Barack Obama offers hope, and is the only candidate that understands it. At times it is immense and powerful, like ocean tides, and other times, fragile and ephemeral. Senator Obama understands that America's hope is at a low tide.
Early Americans sought freedom to think, speak, and worship. Precious as they are, they still leave us empty. Without something important to talk about, without a greater purpose, absent a divine place to invest faith, freedom to speak becomes babble and all action pointless. We wander through melancholy malls, then go home and watch reality television.
Americans chase wealth and power, but really want security for freedom. We built the world's greatest economy and military, spreading free markets and democracy world-wide. Unknowingly, we also sowed seeds of greed and violence worldwide. We rose to the top, but remain unsatisfied. Recent generations of Americans grew up in a hopeless land of plenty. Barrack Obama sees an ocean of unharvested hope. He senses the unfulfilled yearning of a nation without purpose.
Obama is criticized, by both Clinton and McCain, for a lack of experience. An ex-president accuses Obama of peddling fluff, saying that his platform and policies lack substance. They miss the point. Clear moral vision must precede specific policy. A leader provides vision, and the energy to drive a nation towards it. A leader needs the judgment to chose the best advisers and tap the right experience. That leader can then leverage the collective energy and experience of a nation.
In Ms. Clinton the new voter sees the old political processes, the status quo. McCain offers to continue a foreign policy strategy designed to sustain our oil based economic system, subsidizing it with trillions of dollars and thousands of lives. Many voters view that kind of experience as the experience of doing things poorly, and that is worse than no experience.
Each of us sees hope differently.
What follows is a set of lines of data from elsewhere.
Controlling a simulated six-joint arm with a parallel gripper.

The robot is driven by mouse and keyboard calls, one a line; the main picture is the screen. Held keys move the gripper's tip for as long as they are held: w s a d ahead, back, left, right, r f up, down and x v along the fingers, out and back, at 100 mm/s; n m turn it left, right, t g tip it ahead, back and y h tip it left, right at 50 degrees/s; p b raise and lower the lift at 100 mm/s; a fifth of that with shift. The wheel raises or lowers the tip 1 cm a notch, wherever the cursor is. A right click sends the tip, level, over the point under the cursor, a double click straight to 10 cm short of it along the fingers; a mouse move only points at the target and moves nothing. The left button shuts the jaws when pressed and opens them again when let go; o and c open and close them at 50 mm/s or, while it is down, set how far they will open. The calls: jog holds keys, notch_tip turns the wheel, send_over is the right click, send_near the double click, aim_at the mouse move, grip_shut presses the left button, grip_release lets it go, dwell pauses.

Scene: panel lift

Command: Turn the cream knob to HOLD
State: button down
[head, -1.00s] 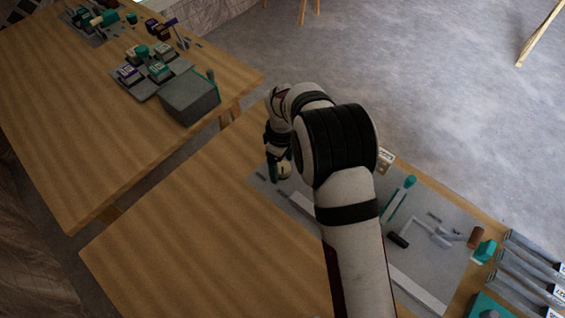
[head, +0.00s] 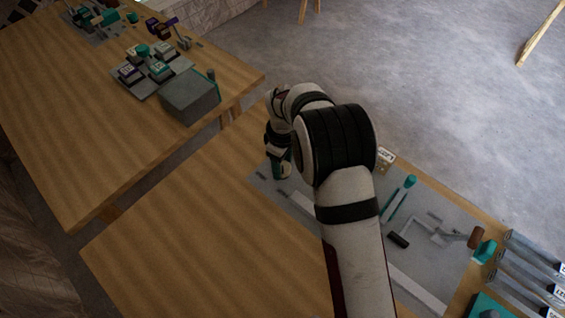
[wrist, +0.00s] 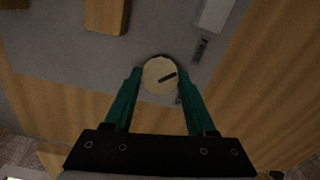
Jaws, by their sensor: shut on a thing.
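In the head view the knob (head: 285,170) shows as a small pale piece beside my gripper (head: 279,172), at the left end of the grey panel (head: 264,184). A small dark label (wrist: 201,48) lies up and right of the knob; I cannot read it. I cannot tell which marking is HOLD.
A teal-tipped lever (head: 410,182), a dark-handled crank (head: 399,240) and a brown knob (head: 475,237) stand right of my arm. Grey trays (head: 525,270) lie at the right edge. A grey box (head: 190,97) stands on the other table. The near wooden tabletop (head: 200,240) is clear.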

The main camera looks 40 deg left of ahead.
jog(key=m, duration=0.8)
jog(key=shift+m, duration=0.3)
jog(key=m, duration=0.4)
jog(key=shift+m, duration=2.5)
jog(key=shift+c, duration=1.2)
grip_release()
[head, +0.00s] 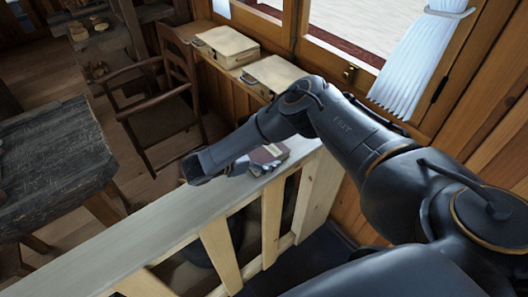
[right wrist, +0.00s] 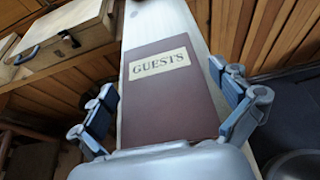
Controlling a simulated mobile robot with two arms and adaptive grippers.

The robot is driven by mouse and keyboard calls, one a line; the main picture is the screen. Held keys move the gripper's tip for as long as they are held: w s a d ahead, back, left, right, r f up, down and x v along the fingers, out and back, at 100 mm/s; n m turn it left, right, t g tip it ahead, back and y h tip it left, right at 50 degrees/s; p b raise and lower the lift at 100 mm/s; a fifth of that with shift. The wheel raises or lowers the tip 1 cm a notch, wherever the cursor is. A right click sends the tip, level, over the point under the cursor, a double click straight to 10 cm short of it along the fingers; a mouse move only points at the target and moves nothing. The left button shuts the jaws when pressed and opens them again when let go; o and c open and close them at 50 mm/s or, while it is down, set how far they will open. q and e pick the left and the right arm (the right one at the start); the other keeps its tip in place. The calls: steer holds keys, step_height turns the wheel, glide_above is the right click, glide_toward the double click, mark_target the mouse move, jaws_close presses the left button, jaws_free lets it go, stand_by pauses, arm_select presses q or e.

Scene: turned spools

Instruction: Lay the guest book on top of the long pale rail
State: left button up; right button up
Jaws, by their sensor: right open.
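The guest book (head: 270,153) lies flat on the far end of the long pale rail (head: 150,228). In the right wrist view the guest book (right wrist: 168,90) is dark red with a pale "GUESTS" label, and its cover faces up. My right gripper (head: 245,166) is over the rail at the near side of the book. In the right wrist view my right gripper (right wrist: 170,102) is open, with one finger on each side of the book. The fingers look apart from the book's edges. My palm hides the book's near edge. My left gripper is not in view.
Two pale cases (head: 227,46) (head: 272,76) sit on a ledge under the window. A wooden chair (head: 165,100) and a dark table (head: 50,165) stand left of the rail. A white curtain (head: 420,55) hangs at the right. The rail's near stretch is bare.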

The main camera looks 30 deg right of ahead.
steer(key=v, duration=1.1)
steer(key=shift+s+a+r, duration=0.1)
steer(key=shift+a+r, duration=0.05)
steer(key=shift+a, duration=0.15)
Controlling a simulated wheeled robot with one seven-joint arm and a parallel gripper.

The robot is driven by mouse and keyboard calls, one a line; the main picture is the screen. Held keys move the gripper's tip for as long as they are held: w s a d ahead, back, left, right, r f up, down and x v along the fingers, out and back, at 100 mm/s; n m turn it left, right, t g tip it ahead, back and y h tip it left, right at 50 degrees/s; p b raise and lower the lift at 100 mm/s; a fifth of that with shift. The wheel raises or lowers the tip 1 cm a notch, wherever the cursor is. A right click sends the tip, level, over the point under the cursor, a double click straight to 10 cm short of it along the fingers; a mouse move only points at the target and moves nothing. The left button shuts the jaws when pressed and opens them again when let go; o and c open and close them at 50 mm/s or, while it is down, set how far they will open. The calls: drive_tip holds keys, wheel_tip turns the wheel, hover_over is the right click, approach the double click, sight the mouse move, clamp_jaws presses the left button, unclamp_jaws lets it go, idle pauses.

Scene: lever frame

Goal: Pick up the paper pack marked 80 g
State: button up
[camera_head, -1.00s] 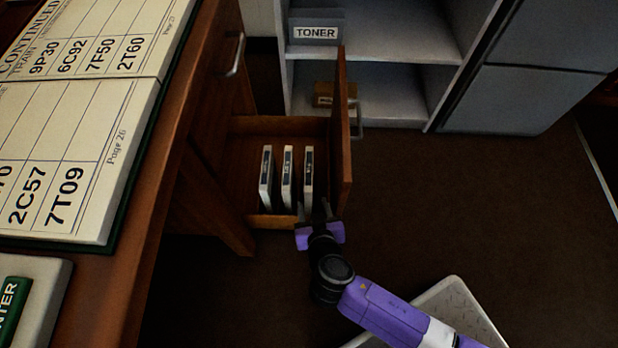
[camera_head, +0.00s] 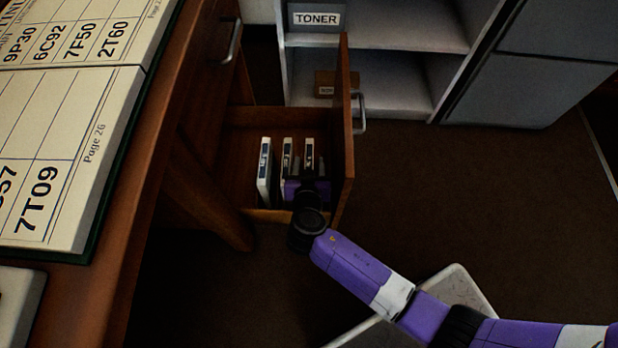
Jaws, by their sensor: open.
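Three white paper packs with dark spine labels stand upright side by side in the open wooden drawer (camera_head: 236,165): a left pack (camera_head: 265,172), a middle pack (camera_head: 287,158) and a right pack (camera_head: 309,152). The labels are too small to read, so I cannot tell which is marked 80 g. My purple and black gripper (camera_head: 309,168) is inside the drawer at the right pack, its open fingers on either side of that pack's near part. The gripper hides the lower parts of the right and middle packs.
The drawer front (camera_head: 345,130) stands close on the right of my gripper. The desk (camera_head: 110,270) with an open book (camera_head: 70,130) fills the left. A shelf (camera_head: 390,85) holds a TONER box (camera_head: 318,18) and a small brown box (camera_head: 325,84). The floor at right is clear.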

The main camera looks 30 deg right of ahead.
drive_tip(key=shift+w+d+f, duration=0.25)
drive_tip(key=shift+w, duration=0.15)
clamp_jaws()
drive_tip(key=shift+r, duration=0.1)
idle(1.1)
Parents of teenagers may see in Obama the hope that their children's lives and futures won't be traded for oil. An office worker, languishing in a six-by-six cubicle, may see a leader offering a purpose greater than the his corporate mission statement. To older white voters, perhaps he represents hope that they can be a better people than the ones who, at one time, could not have supported a black candidate for president. Like our nation, they've come a long way, but hope to go further.